Black holes come in different sizes. A black hole that has formed from the collapse of a giant star would have a mass more than three times the mass of the sun. If a black hole of this size were inside the orbit of Neptune, it would not be orbiting the sun, the sun would be orbiting it.

How about further out? Blackholes can be spotted in X-rays when matter falls into them forming a disc of matter orbiting at very high speeds, and heating up to enormous temperatures. A black hole without an accretion disc would be very dark and hard to detect from a distance. But we can be reasonably confident that there are no in our immediate neighbourhood.
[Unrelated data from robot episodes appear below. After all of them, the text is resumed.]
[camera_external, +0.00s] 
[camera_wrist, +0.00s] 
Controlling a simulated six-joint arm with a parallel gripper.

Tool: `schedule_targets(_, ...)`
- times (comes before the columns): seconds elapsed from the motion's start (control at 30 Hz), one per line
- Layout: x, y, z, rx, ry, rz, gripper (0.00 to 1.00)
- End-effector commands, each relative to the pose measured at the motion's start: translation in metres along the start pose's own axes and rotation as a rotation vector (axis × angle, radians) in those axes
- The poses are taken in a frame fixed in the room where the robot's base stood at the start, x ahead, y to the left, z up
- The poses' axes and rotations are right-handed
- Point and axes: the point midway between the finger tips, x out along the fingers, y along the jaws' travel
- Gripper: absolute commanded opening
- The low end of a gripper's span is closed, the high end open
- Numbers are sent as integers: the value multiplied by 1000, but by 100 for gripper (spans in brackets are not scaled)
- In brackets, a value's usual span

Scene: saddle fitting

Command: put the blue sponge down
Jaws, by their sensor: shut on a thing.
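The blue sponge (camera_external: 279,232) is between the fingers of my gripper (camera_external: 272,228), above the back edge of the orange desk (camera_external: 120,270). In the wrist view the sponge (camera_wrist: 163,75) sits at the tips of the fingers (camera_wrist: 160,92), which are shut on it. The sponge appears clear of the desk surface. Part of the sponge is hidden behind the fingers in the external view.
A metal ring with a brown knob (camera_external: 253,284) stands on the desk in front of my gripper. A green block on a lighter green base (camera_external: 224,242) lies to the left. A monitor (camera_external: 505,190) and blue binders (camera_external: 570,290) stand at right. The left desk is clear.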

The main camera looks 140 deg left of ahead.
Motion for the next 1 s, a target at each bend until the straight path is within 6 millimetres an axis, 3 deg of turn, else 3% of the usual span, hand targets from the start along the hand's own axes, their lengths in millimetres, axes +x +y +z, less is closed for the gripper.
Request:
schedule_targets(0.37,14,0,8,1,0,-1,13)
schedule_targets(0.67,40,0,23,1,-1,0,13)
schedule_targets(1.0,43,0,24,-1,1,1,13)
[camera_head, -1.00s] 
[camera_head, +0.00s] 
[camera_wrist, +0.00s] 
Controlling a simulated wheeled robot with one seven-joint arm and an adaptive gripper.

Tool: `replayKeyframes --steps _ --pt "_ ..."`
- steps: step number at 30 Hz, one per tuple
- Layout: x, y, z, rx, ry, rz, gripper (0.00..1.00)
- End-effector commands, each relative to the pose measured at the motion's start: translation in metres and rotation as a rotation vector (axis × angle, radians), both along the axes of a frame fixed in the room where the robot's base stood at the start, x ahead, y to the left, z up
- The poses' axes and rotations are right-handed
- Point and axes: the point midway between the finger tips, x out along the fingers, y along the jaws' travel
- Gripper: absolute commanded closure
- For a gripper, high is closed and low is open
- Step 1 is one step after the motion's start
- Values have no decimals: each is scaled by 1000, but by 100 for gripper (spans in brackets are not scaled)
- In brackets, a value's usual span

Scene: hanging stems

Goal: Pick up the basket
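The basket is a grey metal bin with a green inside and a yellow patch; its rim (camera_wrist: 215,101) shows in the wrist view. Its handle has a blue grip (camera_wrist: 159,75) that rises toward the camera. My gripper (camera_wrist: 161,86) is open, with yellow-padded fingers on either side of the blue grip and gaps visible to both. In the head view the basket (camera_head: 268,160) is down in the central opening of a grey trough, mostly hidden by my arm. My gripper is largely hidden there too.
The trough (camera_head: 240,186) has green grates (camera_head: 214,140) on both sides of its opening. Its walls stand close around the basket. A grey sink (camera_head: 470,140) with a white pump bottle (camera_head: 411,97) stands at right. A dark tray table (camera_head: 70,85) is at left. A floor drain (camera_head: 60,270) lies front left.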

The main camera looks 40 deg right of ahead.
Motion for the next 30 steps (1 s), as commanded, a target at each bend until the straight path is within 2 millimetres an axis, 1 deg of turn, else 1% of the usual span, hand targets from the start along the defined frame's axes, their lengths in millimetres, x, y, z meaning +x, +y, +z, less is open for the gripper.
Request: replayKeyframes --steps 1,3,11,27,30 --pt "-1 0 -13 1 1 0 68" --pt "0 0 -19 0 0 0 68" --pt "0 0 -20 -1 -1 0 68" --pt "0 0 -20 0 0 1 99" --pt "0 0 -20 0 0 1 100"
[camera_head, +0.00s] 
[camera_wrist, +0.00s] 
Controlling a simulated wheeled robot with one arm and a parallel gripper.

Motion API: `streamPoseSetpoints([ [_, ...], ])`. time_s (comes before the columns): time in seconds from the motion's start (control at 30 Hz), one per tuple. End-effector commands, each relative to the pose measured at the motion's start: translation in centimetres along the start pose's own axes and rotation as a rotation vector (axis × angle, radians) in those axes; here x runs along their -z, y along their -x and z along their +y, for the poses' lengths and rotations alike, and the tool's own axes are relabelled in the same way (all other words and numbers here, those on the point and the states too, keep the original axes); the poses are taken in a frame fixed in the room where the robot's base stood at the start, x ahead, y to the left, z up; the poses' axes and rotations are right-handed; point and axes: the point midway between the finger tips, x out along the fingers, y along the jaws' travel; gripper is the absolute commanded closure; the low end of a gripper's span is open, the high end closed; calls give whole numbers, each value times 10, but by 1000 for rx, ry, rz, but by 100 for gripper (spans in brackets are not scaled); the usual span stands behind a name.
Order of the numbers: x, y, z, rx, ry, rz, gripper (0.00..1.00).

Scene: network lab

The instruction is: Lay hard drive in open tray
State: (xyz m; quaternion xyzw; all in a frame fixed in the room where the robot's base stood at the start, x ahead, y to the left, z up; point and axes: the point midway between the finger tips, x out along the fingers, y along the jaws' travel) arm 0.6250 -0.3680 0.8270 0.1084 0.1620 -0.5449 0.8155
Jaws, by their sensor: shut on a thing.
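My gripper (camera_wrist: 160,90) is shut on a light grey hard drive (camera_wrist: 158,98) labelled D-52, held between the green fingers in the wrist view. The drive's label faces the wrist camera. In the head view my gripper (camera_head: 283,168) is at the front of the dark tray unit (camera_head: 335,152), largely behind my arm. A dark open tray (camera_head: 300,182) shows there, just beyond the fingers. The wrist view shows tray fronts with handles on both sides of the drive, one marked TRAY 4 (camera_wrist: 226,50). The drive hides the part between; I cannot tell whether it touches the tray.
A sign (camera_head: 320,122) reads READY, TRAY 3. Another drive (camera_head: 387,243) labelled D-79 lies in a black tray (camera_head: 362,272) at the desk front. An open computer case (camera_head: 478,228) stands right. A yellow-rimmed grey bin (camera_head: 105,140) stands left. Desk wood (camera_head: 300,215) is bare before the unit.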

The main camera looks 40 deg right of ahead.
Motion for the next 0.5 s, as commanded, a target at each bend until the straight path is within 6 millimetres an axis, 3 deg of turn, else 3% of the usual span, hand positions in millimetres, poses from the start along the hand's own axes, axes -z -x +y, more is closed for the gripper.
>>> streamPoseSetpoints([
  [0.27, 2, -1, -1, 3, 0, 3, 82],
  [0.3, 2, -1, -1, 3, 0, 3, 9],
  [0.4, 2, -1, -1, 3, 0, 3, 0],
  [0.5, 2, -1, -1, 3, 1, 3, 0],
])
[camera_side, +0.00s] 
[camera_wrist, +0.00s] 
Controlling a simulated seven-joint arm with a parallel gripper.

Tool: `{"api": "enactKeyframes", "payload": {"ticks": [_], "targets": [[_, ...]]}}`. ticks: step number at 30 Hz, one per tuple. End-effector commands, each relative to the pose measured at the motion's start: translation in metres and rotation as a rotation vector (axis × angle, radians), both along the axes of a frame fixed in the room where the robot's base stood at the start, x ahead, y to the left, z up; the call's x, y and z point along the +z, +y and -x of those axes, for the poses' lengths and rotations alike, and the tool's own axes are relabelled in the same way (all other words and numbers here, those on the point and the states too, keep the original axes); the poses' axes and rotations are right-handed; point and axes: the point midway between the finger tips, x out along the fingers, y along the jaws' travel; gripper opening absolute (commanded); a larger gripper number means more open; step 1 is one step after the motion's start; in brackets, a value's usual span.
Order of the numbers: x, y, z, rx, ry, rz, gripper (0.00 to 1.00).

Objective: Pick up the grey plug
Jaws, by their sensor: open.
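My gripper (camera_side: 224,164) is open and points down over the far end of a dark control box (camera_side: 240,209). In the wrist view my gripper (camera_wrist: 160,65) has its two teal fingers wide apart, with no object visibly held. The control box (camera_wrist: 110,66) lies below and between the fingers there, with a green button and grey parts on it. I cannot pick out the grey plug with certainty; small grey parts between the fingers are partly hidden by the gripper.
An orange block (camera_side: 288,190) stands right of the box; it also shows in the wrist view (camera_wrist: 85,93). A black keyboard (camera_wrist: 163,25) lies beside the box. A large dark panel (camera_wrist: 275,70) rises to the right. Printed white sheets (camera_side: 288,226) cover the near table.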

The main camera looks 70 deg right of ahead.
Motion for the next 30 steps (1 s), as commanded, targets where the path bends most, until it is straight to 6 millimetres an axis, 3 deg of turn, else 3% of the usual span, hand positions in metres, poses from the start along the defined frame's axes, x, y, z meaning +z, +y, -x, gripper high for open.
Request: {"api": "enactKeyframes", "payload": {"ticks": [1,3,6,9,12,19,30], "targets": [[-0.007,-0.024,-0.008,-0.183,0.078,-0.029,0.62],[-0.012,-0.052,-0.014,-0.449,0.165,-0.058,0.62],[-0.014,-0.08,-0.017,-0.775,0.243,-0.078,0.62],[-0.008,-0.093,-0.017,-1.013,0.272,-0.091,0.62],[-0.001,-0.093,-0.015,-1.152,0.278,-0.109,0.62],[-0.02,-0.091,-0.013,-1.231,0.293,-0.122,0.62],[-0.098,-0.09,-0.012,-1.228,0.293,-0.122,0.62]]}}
The motion of a blackhole in orbit with the sun would be described by Newtons laws of gravity. The sun and the black hole would orbit on elliptical orbits around their common centre of gravity. Planets of the sun or the black hole would be stable within their Hall radii. Close to the blackhole one would need General relativity to describe the gravitational field, but from further out, its gravity would be almost exactly as predicted by Newton. You could model it in any gravity simulator.

It is possible that micro black-holes exist in the universe. These could pass through the earth without doing much damage, as the are sub-atomic size and since they interact only with matter by gravity, and don't weigh much, they don't have much effect. They might be "hot" with Hawking radiation.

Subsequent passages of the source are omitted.